Dining » Cafe

Not Half Bad

Alea's Place, featuring Persian dishes supplemented with Italian standards, needs to brush up on basics but still serves enticing fare


On the surface, it's a great concept: Get the suburbanites excited about a cuisine they might not know (Persian) by hedging the menu with offerings from a style they're already familiar with (Italian). House the whole thing in a warm, charming environment featuring butterscotch walls, velvet-over-lace curtains and both Eastern and Western music playing softly in the background, and you've got what sounds like a winner.

Unfortunately, on our visits to this restaurant, the execution was somewhere between forgivably inconsistent and outright flawed, which was a shame, because the Persian items we tried were unusual and enticing, a unique alternative for the west-of-270-on-Manchester neck of the woods.

We're talking about Alea's Place, located in a lofty, faux-lodge two-story space right in the heart of West County bedroom-land that's been home to a few other restaurants over the last several years. The accessible location is a twin-edged sword: On the one hand, thousands of cars drive right in front of the restaurant daily, turning the simple sign outside into a highly visible billboard; on the other hand, the traffic on Manchester is virtually perpetual and the restaurant is barely a few yards from the street, resulting in audible but not overwhelming vehicle noise at the tables by the front window. More to the point, a couple of al fresco tables are set out front, but I simply can't imagine holding a conversation at one of them.

First, the good stuff. The Persian part of the menu is represented in appetizer, salad, entree and — most intriguingly — pizza selections, and the roasting and spicing used to prepare these dishes provide them with full but not overwhelming flavors with rich, lingering aftertastes. Of the kebab offerings, we tried both the lamb and the soltani, the latter a combination of beef-tenderloin chunks and elongated football-shaped pieces of seasoned ground beef. Both the lamb and the beef were served over fluffy rice, the top layer of which slightly firmer and tinged in a bright color, with a half of a roasted tomato on the side. Although simple dishes in presentation, they represented fairly involved preparations, with the savory taste of garlic, onions and spices perfectly integrated into the meats.

The so-called Persian pizza, also known as tanouri, was also quite memorable, using eggplant instead of tomato for its sauce, which resulted in an umber tinge and not quite as acidic a flavor as a traditional pizza. Even the Persian appetizer we tried, called olovieh salad, was a hit: a mash of potato, egg, peas, pickles and chicken that reminded us not so much of potato salad as of a giant deviled egg.

The Italian items, however, on the whole fell short. Fried zucchini was a basic bar food with a standard marinara sauce. In trying to evaluate the pasta, however, we hit one of the service-and-management brick walls that should never occur in any restaurant. We ordered the fettuccine pesce, which arrived nicely cooked in a tomato-and-mushroom sauce but was utterly devoid of any pesce. I even double-checked our bill to ensure that the waitress had written down the right item, and she had.

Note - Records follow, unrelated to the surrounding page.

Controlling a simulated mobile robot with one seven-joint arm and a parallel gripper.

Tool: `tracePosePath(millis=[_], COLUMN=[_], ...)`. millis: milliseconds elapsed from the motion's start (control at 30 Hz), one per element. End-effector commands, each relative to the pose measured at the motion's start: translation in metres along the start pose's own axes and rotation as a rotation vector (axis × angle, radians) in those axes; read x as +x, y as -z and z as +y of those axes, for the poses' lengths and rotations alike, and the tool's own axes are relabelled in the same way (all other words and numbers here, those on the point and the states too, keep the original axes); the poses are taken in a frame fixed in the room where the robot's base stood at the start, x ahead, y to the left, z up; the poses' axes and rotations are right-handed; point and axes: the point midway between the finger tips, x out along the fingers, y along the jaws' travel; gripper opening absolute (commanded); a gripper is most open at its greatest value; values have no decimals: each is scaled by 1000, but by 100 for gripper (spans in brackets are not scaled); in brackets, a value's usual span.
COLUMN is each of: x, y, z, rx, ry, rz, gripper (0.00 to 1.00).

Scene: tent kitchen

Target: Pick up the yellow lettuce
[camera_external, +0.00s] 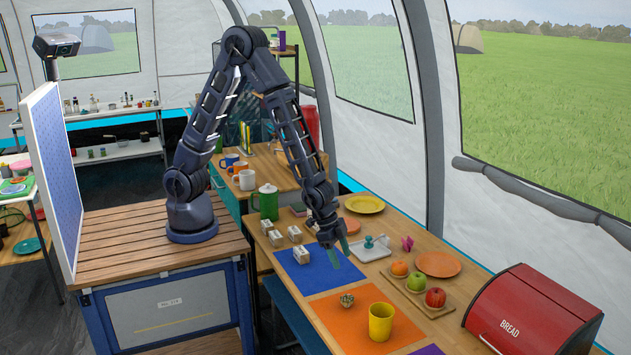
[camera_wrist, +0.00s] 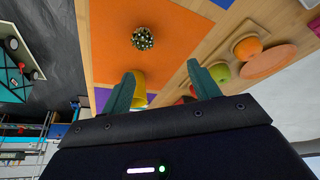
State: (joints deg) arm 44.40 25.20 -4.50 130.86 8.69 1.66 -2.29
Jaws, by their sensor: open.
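In the wrist view the lettuce (camera_wrist: 143,38) looks like a small dark spiky ball with pale tips on the orange mat (camera_wrist: 185,20). My gripper (camera_external: 340,252) hangs over the table above the blue mat's right edge, farther back than the lettuce and higher. In the wrist view my gripper (camera_wrist: 161,78) has its two teal fingers spread apart with nothing held between them. The lettuce lies beyond the fingertips and is not touched.
A yellow cup (camera_external: 381,322) stands right of the lettuce on the orange mat. A wooden tray (camera_external: 404,287) with an orange and apples lies to the right. A red bread box (camera_external: 530,312) stands at the right end. Small white boxes (camera_external: 301,254) are by the blue mat (camera_external: 305,278).

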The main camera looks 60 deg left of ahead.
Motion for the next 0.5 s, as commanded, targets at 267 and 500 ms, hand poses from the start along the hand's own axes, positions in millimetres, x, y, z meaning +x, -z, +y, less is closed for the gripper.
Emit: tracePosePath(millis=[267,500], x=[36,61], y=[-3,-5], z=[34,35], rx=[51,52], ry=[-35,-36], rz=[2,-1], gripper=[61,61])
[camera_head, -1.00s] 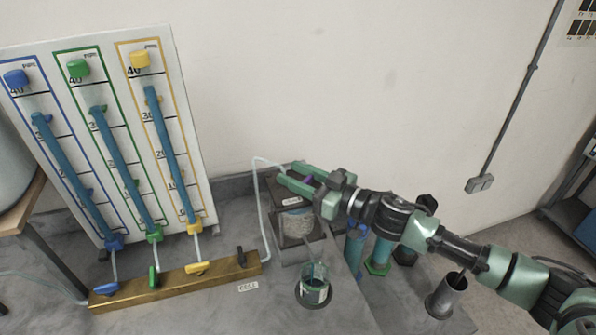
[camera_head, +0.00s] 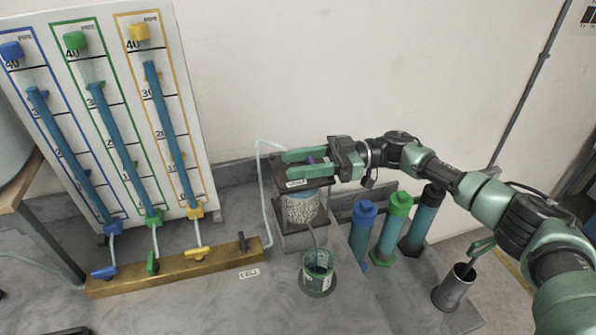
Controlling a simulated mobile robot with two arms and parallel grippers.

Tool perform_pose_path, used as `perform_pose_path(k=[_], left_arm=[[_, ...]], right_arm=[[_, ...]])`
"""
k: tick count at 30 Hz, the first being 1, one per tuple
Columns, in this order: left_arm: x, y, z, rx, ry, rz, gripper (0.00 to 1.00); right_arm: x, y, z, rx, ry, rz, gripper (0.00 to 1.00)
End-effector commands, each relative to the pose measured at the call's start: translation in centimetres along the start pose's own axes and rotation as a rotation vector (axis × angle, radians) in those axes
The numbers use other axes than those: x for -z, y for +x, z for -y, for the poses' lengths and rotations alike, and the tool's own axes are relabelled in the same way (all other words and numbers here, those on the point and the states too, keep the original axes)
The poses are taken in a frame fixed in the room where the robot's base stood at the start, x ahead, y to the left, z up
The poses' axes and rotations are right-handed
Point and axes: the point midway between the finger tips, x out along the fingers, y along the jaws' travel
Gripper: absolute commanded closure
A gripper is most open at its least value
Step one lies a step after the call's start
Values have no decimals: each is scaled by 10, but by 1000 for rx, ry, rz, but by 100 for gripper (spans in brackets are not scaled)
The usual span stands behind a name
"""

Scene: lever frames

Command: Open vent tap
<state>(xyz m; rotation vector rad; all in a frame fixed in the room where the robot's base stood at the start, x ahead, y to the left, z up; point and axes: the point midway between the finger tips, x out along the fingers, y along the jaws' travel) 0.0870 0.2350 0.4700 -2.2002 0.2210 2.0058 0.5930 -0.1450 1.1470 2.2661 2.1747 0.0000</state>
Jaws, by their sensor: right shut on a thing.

Even more disconcerting was the apparent breakdown in basic restaurant management that occurred on each of our visits. The concept of successive courses was lost, with appetizers and entrees arriving at random — and not simultaneous — intervals in one case and the appetizer-salad-entree succession rearranged into salad-appetizer-entree on a different visit, with absolutely no consideration demonstrated as to whether the prior course had been finished when the subsequent course was delivered. One final glaring flaw was the level of noise from the kitchen, where we overheard everything from food orders to general gossip between the waitstaff and the kitchen crew.

Oh well. At least each meal ended on a sweet note. On one visit we tried the Persian treatment of the St. Louis favorite of funnel cakes, a long, twisty, light pastry liberally slathered with honey; much more interesting, but probably not to everyone's taste, was the faloodeh, a large serving of rosewater ice topped with thin, starchy, bright-white rice noodles and fresh lemon slices — certainly not a combination of flavors and textures commonly associated with desserts but a refreshing and rewarding adventure nonetheless.

The probable outcome of the execution difficulties and the mundane Italian stuff, if not remedied, is that the availability of very good Persian items will get overlooked and diners unwilling to experiment will end up opting for the superior Italian cooking at Giovanni's Little Place, a little way out Manchester in one direction, or the homogeneity of the Olive Garden, a little way in the other direction. And that would really be too bad, because Alea's Place could fill an important gap in the availability of moderately priced Middle Eastern-style cuisine in West County. The restaurant's staff needs to pay a lot closer attention to the basics to achieve that role.